** start Given data **

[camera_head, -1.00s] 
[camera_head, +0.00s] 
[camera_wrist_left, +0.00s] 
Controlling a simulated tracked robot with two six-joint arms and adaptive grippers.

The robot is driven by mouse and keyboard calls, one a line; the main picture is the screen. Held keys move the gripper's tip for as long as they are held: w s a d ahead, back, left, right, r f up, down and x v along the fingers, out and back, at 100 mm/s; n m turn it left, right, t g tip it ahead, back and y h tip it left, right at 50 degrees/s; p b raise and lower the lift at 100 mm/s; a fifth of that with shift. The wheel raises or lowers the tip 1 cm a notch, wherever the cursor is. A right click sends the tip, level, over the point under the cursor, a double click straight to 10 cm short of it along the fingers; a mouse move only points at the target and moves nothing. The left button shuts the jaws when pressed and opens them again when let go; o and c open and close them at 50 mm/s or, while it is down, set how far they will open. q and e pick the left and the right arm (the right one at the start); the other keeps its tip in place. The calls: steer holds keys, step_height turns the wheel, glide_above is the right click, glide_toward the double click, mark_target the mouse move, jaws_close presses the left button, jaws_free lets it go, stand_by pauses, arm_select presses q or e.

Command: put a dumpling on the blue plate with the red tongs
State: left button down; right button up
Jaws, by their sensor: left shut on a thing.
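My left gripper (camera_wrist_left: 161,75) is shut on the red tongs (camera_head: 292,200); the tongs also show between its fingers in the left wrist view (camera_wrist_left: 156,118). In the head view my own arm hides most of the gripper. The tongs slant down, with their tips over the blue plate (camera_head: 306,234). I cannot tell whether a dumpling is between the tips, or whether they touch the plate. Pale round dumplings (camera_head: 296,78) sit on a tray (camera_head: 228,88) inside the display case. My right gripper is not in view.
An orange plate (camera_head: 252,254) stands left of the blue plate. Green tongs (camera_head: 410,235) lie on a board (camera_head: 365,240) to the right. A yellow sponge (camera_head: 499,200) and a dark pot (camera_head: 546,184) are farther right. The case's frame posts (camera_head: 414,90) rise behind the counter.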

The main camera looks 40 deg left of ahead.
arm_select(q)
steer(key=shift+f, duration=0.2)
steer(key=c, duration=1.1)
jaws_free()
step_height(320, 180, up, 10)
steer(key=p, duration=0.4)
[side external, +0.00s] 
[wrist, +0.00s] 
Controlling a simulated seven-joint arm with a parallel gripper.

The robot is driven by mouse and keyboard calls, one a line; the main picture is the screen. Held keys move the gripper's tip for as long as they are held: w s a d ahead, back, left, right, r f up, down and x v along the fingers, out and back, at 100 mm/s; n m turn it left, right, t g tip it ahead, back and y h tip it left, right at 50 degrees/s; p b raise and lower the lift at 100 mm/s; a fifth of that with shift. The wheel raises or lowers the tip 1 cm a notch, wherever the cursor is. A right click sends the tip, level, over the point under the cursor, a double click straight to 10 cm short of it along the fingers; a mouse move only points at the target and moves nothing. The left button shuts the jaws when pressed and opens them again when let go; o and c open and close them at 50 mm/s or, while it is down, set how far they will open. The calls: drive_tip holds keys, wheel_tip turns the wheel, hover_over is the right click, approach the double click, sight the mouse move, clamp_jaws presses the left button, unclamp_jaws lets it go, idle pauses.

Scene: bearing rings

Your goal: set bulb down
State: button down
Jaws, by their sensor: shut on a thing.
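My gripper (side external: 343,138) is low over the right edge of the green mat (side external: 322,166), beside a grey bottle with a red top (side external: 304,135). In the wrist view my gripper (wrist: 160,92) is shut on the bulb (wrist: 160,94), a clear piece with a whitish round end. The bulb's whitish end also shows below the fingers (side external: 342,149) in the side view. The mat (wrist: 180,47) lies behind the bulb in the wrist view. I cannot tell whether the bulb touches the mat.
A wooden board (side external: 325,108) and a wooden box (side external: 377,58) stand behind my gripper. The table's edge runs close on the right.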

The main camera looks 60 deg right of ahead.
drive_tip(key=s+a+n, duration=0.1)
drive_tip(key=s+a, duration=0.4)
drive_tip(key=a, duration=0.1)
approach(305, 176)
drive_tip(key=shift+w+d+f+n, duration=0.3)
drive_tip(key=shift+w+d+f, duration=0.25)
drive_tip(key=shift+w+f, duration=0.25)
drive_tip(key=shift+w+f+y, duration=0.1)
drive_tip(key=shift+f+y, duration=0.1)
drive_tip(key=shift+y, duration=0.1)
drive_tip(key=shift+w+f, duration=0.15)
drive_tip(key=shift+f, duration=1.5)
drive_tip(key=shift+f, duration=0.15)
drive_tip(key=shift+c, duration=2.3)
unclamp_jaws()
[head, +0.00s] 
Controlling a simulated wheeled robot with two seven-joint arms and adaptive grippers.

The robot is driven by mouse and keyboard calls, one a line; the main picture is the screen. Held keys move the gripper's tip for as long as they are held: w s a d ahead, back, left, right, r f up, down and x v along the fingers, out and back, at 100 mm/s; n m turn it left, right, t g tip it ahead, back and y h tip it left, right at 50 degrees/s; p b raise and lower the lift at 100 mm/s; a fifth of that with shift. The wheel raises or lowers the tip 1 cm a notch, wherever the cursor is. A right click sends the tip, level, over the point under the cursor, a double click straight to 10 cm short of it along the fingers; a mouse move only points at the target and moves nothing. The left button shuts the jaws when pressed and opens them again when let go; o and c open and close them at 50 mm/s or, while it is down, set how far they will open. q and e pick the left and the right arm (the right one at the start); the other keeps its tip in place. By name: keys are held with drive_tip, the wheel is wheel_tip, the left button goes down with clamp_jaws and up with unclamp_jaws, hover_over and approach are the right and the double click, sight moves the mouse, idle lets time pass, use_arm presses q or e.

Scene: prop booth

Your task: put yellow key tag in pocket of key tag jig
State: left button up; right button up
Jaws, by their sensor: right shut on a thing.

** end Given data **

- **Job**: Note how many lines in the material hold the word "simulated", and give that number with nothing added.

- **Answer for the task**: 3